Quote all of the data below exactly, please.
>>>>>
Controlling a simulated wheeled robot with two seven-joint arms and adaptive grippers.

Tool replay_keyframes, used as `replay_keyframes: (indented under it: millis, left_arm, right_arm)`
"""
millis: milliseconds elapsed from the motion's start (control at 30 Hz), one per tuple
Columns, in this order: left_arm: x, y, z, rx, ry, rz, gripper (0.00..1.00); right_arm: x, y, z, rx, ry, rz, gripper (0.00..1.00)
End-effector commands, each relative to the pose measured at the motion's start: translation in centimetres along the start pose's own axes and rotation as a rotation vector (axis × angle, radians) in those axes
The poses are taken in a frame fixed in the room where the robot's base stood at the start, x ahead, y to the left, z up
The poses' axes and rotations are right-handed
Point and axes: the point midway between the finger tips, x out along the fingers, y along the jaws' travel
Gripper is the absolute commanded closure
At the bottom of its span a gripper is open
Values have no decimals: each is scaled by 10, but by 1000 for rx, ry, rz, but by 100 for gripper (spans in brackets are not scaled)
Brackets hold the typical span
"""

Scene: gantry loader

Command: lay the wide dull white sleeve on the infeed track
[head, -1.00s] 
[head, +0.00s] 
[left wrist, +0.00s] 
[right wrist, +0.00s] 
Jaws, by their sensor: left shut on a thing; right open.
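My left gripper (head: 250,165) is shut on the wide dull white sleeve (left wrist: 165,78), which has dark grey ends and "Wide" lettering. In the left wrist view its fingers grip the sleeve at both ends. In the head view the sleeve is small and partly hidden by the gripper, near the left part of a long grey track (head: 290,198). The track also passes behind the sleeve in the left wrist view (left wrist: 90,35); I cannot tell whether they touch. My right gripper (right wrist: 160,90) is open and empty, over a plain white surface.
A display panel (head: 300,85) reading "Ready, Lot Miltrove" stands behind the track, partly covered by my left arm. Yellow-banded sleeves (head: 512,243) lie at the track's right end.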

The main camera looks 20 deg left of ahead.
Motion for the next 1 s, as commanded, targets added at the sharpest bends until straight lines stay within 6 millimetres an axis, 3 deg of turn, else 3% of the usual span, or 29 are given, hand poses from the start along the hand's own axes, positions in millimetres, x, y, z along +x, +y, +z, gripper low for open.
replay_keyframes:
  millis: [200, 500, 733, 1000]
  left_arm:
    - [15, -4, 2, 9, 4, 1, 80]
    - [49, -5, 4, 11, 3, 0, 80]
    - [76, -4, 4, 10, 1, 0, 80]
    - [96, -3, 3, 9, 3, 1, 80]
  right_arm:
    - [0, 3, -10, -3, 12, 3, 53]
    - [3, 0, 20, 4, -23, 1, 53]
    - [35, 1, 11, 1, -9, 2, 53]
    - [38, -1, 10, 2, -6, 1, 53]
<<<<<
▶ **Full output**
Controlling a simulated wheeled robot with two seven-joint arms and adaptive grippers.

Tool replay_keyframes, used as `replay_keyframes: (indented under it: millis, left_arm, right_arm)`
"""
millis: milliseconds elapsed from the motion's start (control at 30 Hz), one per tuple
Columns, in this order: left_arm: x, y, z, rx, ry, rz, gripper (0.00..1.00); right_arm: x, y, z, rx, ry, rz, gripper (0.00..1.00)
End-effector commands, each relative to the pose measured at the motion's start: translation in centimetres along the start pose's own axes and rotation as a rotation vector (axis × angle, radians) in those axes
The poses are taken in a frame fixed in the room where the robot's base stood at the start, x ahead, y to the left, z up
The poses' axes and rotations are right-handed
Point and axes: the point midway between the finger tips, x out along the fingers, y along the jaws' travel
Gripper is the absolute commanded closure
At the bottom of its span a gripper is open
Values have no decimals: each is scaled by 10, but by 1000 for rx, ry, rz, but by 100 for gripper (spans in brackets are not scaled)
Brackets hold the typical span
"""

Scene: gantry loader

Command: lay the wide dull white sleeve on the infeed track
[head, -1.00s] 
[head, +0.00s] 
[left wrist, +0.00s] 
[right wrist, +0.00s] 
Jaws, by their sensor: left shut on a thing; right open.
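My left gripper (head: 250,165) is shut on the wide dull white sleeve (left wrist: 165,78), which has dark grey ends and "Wide" lettering. In the left wrist view its fingers grip the sleeve at both ends. In the head view the sleeve is small and partly hidden by the gripper, near the left part of a long grey track (head: 290,198). The track also passes behind the sleeve in the left wrist view (left wrist: 90,35); I cannot tell whether they touch. My right gripper (right wrist: 160,90) is open and empty, over a plain white surface.
A display panel (head: 300,85) reading "Ready, Lot Miltrove" stands behind the track, partly covered by my left arm. Yellow-banded sleeves (head: 512,243) lie at the track's right end.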

The main camera looks 20 deg left of ahead.
Motion for the next 1 s, as commanded, targets added at the sharpest bends until straight lines stay within 6 millimetres an axis, 3 deg of turn, else 3% of the usual span, or 29 are given, hand poses from the start along the hand's own axes, positions in millimetres, x, y, z along +x, +y, +z, gripper low for open.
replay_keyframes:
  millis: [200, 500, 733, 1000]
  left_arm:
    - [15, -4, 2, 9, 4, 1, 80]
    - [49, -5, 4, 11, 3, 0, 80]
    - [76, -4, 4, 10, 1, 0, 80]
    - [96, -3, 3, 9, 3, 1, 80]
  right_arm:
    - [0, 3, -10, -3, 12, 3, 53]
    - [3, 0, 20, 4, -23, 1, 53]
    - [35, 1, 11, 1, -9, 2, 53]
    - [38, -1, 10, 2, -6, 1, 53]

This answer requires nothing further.